As Broadsword reported earlier, the cost of each Project 15B destroyer has been currently pegged at Rs 7,350 crore ($1.1 billion).


Unknown said...

I think sir you forgot about the lead ship INS VISHAKAPATANAM that will be delivered to the navy in the fall on 2018. The subsequent ships would be delivered at intervals of 2 years each including INS MURMUGAO which should join in 2020. These are being built under modular design that reduces time intervals. But to augment capacity building like the Chinese we have to build more of similar designs or newer designs at a private shipyard in the country.simultaneously we can build warships at Russian yards as well.

Anonymous said...

We know each class of ship like 15A has a planned number say 3 . This hw needs to be ordered immediately and all 3 need to built in parallel. No point in having serial production . It looks mess starts from finance side. We should hope with arrival of pvt shipyards things improve. These companies can start manufacturing modular structures in parallel and shipped by sea.

Anonymous said...

The IN is dreaming when it talks of a 212 ship navy by 2027. Maybe 2047 is a more likely date for getting those numbers given the large numbers of ships that will have to be decommissioned by 2027. At best, it might get to 150-160 ships by 2027.

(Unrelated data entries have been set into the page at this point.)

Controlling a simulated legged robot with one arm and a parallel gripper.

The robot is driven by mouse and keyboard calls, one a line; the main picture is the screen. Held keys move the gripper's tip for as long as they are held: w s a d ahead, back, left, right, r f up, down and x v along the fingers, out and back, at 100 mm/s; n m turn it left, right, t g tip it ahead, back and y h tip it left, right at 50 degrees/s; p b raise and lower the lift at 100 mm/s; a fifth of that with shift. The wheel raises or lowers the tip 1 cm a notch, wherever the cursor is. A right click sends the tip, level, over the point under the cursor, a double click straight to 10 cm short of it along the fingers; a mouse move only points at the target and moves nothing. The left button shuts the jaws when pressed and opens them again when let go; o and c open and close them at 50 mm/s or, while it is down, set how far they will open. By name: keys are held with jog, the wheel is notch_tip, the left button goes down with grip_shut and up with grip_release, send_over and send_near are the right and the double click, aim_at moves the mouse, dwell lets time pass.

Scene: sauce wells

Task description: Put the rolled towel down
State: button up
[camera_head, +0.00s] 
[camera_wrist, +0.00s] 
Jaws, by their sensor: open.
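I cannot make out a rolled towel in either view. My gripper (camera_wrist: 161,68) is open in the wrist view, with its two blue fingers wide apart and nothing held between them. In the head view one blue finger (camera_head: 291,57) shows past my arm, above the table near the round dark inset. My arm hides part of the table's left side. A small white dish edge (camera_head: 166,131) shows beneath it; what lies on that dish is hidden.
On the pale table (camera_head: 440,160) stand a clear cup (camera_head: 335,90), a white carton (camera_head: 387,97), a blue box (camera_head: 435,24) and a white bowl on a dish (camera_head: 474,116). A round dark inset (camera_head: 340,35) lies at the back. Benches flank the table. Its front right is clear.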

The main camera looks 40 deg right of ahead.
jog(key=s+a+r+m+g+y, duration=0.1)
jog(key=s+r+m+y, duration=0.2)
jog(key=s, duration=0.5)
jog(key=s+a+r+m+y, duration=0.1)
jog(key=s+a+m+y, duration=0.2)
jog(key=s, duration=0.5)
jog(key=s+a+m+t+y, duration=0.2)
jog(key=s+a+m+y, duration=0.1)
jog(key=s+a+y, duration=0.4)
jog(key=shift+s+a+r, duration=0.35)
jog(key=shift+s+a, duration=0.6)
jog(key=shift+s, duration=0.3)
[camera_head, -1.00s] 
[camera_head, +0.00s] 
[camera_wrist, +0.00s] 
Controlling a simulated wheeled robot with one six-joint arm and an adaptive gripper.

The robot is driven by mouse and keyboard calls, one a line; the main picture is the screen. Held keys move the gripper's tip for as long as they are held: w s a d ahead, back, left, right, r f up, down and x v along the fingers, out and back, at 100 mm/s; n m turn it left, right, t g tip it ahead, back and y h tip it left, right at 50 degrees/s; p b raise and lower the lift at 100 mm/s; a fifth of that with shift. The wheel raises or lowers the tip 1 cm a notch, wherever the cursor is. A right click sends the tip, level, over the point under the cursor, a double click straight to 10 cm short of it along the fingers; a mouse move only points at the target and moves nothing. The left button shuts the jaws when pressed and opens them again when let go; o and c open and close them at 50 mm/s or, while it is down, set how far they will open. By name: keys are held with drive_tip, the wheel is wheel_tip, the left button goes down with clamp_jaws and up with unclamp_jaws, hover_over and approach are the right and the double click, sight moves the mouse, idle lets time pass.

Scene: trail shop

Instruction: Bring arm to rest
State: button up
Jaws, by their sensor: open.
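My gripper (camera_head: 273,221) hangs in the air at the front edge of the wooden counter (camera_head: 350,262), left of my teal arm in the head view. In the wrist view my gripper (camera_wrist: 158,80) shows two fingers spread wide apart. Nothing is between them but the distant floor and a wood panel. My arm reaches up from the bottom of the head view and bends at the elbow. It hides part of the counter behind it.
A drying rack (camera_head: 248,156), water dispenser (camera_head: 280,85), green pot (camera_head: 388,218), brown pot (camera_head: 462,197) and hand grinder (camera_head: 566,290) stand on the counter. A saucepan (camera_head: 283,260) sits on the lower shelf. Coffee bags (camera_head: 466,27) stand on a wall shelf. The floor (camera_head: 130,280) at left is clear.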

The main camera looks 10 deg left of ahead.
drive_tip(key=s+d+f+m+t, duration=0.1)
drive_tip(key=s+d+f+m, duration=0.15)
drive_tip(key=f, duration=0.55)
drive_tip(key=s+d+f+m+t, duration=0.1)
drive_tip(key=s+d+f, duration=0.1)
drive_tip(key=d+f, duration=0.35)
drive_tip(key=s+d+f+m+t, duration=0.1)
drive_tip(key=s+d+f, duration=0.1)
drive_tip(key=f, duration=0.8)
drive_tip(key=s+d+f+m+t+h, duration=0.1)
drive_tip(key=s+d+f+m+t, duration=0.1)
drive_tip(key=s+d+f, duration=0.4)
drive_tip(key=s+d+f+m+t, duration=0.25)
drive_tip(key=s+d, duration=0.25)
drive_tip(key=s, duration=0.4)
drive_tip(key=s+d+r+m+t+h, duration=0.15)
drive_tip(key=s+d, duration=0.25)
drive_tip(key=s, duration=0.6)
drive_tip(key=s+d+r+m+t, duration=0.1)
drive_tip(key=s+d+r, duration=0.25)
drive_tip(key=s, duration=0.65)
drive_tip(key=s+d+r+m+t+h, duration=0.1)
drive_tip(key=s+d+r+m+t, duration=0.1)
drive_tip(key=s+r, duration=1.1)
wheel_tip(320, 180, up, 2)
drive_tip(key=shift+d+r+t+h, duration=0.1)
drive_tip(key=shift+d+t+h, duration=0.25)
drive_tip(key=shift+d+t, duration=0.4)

Maybe the IN top brass should stop dreaming and get down to the business of ensuring ships are built on time, shipyard capabilities are properly vetted before awarding orders, speeding up decisions on several long delayed projects, ensuring industry can deliver shipbuilding material and equipment on time, better project management at all phases of ship construction, and lastly to ensure that extant vessels are properly maintained and safely operated by their crew/maintainers.

Anonymous said...

At least we have reached 1964 target.... hum honge kamyaab .....ek din.....ek din...

we should celebrate 1964 style by announcing on All India Radio and Doordarshan.